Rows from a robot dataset

::::

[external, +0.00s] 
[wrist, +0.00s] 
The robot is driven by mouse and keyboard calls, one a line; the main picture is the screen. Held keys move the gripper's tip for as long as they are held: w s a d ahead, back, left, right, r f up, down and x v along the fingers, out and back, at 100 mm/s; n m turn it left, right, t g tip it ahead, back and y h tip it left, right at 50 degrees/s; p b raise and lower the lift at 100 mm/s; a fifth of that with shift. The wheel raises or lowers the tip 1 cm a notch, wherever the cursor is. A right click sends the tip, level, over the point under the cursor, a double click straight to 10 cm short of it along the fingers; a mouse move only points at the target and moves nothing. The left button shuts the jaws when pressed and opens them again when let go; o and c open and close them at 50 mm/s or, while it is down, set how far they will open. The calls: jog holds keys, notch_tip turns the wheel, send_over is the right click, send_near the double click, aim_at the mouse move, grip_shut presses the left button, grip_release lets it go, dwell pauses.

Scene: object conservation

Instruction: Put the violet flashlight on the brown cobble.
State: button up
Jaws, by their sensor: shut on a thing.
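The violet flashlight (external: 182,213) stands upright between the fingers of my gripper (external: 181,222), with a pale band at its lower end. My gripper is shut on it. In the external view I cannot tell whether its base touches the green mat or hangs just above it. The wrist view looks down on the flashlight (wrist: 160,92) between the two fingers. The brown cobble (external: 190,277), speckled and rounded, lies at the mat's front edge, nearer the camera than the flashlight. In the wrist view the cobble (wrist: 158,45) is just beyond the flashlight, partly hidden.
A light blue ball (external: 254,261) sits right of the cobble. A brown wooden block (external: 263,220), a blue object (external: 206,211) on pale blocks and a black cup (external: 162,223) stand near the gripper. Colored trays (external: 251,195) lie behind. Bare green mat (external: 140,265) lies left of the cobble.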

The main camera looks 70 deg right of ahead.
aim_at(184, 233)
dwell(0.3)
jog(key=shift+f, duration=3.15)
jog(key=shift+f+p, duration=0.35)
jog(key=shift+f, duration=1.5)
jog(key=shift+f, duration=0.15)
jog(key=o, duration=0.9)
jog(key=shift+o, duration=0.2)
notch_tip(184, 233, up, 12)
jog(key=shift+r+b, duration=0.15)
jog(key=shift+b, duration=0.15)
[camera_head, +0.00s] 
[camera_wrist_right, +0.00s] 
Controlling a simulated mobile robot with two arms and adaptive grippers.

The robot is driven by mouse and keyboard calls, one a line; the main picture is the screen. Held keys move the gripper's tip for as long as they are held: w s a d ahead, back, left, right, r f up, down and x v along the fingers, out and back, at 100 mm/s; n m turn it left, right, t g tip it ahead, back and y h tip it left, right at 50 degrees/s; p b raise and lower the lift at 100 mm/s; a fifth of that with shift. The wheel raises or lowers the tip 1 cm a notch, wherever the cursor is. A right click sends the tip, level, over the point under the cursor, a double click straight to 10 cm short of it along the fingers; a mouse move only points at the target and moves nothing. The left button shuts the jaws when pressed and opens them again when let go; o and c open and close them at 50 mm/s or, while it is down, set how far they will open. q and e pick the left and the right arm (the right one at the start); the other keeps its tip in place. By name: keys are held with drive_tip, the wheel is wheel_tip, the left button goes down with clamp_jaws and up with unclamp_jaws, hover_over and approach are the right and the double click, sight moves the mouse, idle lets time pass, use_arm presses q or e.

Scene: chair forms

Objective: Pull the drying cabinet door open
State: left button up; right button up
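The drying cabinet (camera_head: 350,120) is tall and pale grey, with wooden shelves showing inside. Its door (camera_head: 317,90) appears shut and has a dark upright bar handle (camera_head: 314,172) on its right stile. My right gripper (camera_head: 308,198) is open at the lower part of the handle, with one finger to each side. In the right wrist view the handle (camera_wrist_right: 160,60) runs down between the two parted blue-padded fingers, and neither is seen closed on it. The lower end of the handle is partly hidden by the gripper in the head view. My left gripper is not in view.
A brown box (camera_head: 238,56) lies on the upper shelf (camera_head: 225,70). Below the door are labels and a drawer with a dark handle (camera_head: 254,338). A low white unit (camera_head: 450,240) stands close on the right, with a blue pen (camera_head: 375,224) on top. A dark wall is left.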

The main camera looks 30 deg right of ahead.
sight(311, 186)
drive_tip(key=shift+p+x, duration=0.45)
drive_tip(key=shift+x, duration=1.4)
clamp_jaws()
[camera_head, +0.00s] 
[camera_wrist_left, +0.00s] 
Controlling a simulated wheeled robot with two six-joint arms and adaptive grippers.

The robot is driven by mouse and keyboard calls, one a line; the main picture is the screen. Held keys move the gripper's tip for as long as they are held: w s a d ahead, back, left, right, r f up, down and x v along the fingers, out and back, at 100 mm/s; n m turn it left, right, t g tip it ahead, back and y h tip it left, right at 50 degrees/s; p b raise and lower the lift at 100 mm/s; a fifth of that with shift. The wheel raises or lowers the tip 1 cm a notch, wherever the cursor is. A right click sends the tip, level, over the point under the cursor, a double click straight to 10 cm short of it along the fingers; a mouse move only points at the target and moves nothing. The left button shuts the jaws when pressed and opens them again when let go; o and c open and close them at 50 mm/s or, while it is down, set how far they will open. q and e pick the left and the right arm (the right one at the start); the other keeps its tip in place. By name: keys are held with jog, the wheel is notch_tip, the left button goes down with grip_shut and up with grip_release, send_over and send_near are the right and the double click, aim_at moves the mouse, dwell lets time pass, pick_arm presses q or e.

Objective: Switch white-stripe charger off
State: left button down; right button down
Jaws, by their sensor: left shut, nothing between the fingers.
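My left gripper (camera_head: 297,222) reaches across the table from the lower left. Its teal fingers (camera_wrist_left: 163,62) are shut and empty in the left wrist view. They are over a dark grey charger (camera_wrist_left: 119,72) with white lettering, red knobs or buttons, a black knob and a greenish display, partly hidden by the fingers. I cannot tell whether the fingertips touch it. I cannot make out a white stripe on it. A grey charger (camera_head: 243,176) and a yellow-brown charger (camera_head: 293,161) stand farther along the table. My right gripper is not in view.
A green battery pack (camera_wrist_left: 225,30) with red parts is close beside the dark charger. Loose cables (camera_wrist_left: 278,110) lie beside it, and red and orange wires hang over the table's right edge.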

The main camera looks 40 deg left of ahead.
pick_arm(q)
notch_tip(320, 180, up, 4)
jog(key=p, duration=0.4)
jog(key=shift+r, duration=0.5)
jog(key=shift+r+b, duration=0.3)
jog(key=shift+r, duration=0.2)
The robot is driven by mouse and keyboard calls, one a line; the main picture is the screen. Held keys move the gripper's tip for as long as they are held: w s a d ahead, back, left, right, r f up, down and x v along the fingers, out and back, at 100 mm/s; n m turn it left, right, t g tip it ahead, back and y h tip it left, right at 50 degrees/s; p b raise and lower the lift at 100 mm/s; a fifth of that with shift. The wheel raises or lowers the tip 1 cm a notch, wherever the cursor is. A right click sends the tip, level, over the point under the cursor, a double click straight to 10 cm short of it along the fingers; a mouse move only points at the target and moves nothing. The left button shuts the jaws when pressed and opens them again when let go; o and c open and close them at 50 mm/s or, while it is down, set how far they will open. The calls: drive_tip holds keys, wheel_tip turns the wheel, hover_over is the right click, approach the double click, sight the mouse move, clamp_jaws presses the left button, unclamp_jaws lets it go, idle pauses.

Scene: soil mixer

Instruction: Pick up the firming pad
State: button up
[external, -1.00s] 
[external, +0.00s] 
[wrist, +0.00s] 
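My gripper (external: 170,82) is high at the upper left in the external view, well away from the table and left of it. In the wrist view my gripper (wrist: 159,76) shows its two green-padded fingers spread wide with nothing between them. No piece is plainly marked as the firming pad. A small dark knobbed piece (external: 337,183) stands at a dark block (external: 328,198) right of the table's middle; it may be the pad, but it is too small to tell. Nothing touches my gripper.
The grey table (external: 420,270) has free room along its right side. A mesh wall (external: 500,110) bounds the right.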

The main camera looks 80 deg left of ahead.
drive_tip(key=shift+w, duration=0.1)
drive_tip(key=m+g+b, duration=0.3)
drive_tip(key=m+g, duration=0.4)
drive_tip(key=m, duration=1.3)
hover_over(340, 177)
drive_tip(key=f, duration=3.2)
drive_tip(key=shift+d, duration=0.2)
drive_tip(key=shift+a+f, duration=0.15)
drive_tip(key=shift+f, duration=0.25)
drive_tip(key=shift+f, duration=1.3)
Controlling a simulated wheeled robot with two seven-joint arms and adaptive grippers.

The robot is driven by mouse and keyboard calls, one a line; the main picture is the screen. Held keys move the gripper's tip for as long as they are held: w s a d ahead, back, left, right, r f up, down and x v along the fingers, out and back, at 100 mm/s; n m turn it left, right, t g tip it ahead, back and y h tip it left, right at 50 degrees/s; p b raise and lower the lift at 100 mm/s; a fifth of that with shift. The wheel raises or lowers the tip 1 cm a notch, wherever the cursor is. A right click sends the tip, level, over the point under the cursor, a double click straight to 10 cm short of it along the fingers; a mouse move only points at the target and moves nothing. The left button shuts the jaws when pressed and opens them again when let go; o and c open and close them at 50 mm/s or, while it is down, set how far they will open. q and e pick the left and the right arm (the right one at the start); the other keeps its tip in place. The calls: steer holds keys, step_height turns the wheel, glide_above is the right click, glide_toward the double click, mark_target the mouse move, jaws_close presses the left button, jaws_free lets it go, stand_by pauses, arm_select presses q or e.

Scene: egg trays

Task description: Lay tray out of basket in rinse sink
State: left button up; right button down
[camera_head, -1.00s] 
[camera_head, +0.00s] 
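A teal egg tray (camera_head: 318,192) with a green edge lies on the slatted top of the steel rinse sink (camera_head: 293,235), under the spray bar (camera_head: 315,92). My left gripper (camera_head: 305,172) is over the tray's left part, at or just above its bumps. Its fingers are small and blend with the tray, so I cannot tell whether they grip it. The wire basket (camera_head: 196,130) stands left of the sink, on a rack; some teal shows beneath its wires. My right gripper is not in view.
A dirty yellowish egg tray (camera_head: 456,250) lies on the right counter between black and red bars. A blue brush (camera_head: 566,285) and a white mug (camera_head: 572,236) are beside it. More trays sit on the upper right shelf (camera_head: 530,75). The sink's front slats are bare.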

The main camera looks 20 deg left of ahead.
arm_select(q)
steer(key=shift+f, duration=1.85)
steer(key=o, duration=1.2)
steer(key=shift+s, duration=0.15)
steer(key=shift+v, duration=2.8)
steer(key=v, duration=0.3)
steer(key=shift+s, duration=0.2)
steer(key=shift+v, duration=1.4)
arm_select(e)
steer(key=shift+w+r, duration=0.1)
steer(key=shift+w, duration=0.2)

::::

Directions >>
Copy out each line of the data containing the string "wheeled".

The output >>
Controlling a simulated wheeled robot with two six-joint arms and adaptive grippers.
Controlling a simulated wheeled robot with two seven-joint arms and adaptive grippers.

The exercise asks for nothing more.